CORN HIGHLIGHTS:
- Choppy two-sided trade dominated the corn market that saw both sides of unchanged but closed with only modest gains, but well off the lows, as bull spreading gave strength to the front months over the deferreds.
- This morning, the USDA reported export sales for the week ending February 22. Last week, corn export sales totaled 42.6 mb for 23/24 and 6.5 mb for 24/25, which were at the upper end of expectations, and puts total commitments 30% ahead of last year. Shipments last week totaled 47.9 mb and were above the 45.5 mb pace needed per week to reach the USDA’s export goal of 2.1 bb.
- Today was First Notice Day for deliveries on the March contracts, and there were no deliveries issued. This lent support to the March contract as short contract holders continue to roll positions to the May.
- Futures open interest has steadily fallen since last week with the number of open contracts down over 100,000 contracts from last Thursday. This, with the recent rally, implies that traders are liquidating some of their short positions. There is currently very little, if any, weather premium in the market, and as planting season nears, weather will become a more influential factor for both here and in Brazil.
- Current Brazilian weather is still considered non-threatening for crops, helping the key second crop Brazilian corn crop get off to a strong start. Moisture levels overall are still limited, so rainfall will need to stay timely as the crop develops.
SOYBEAN HIGHLIGHTS:
- Soybeans ended the day lower after another day of volatile trade. Prices were sharply lower earlier this morning following a large number of deliveries against the March contract. Export sales were at the low end of expectations and there were some cancellations. Interestingly, the front months in both soybean meal and oil closed higher.
- With First Notice Day today came a surprisingly large number of deliveries totaling 702 contracts against the March futures, which initially drove prices down before they rebounded slightly. There will likely be more deliveries tomorrow which could pressure the March contract even more against the May.
- Today’s Export Sales report showed an increase of just 5.9 mb of soybean export sales for 23/24. This was up from last week but down 30% from the prior 4-week average. Last week’s export shipments of 40.5 mb were well above the 18.2 mb needed to meet the USDA’s estimates. Primary destinations were to China, the Netherlands, and Mexico. There were cancellations of 392 mt of soybeans from unknown destinations.
- Next week the USDA will release its WASDE report and trade will look to see if adjustments are made to South America’s expected production. Argentina is expected to produce double what was produced in the drought last year, and Brazil was estimated to produce 156 mmt of soybeans in the USDA’s February update despite most other analysts estimating the number closer to 149 mmt.
WHEAT HIGHLIGHTS:
- After a two-sided trade wheat closed mostly higher; September Chicago wheat onward posted small losses. On the bearish side, there were 484 deliveries of Chicago wheat, which was more than anticipated. However, momentum on some technical indicators still point to the upside for wheat as it moves out of oversold territory.
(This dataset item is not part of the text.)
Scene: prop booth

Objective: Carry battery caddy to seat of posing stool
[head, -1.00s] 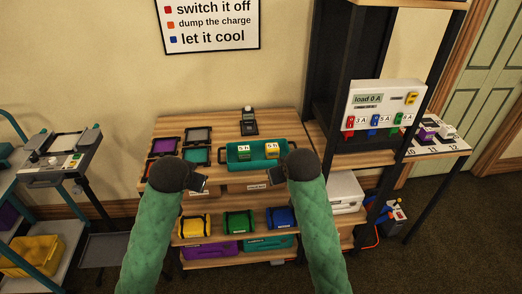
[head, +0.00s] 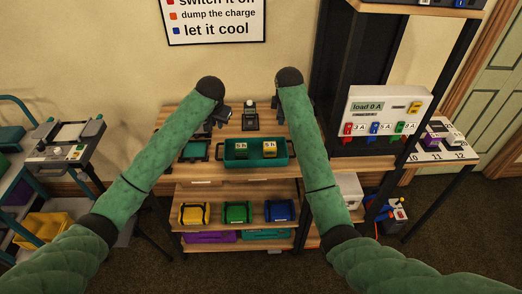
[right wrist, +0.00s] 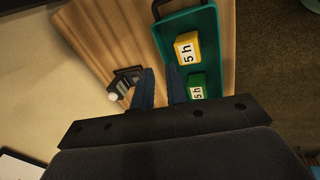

- The USDA reported an increase of 12.0 mb of wheat export sales for 23/24 and a decrease of 0.2 mb for 24/25. Shipments last week at 19.8 mb were above the 17.9 mb pace needed per week to reach the USDA’s export goal of 725 mb.
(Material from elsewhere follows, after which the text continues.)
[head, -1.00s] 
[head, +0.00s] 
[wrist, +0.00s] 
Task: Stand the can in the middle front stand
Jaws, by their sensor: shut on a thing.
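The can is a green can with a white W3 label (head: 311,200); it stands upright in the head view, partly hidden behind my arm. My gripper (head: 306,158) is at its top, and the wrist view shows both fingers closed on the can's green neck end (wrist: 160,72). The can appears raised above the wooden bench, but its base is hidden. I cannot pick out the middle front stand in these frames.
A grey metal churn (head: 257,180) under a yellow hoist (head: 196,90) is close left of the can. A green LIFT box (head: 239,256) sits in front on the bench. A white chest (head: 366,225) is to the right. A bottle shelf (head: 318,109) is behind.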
- Argentina is set to receive abundant rain over the next several days that will fall over most of their agriculture producing areas. The southwestern areas will receive less precipitation, but it is still expected to benefit the corn and soybean crops. As it pertains to wheat, this should help recharge soil moisture before the upcoming planting.
- According to Russian Ag Minister, Dmitry Patrushev, Russia has no interest in renewing the Black Sea Grain Initiative. This deal between Russia and Ukraine ended last July, but Ukraine has been successful in exporting grain via their own corridor. It is estimated that combined Russian and Ukrainian grain exports for February were a record 6.5 mmt. Russian wheat FOB values also continue to fall, weighing on the export market.
- India is said to be preparing to purchase between 30 and 32 mmt of 23/24 wheat, according to their food ministry. For reference, the Indian government purchased 26 mmt of wheat from the 22/23 crop for its welfare programs versus a target of 34.2 mmt. Note – India is the world’s second largest wheat producer and is also the second largest consumer.
- The wildfires in Texas are said to have expanded to the second largest in state history. Residents living in the panhandle area were ordered to evacuate as schools and highways were shut down. This is the worst wildfire in nearly two decades. Texas is experiencing drought which only worsens the issue. It is unknown what impact this will have on the wheat crop at this time, but it is expected that there will be some damage.
DAIRY HIGHLIGHTS:
- Class III futures faced double digit-losses once again with the second month April contract dropping 32 cents to $17.17.
- Thursday’s spot trade saw spot cheese fall 1.50 cents, entering Friday up 4.50 cents on the week, while spot whey fell another 1.25 cents for a weekly total loss of 9.50 cents.
- Class IV futures were lower as well with some contracts closing with double digit losses. April futures fell 19 cents to $19.89.
- Spot powder being unchanged on the day, butter fell 3.50 cents on 6 loads traded to $2.7650/lb. It enters Friday down 8.50 cents on the week.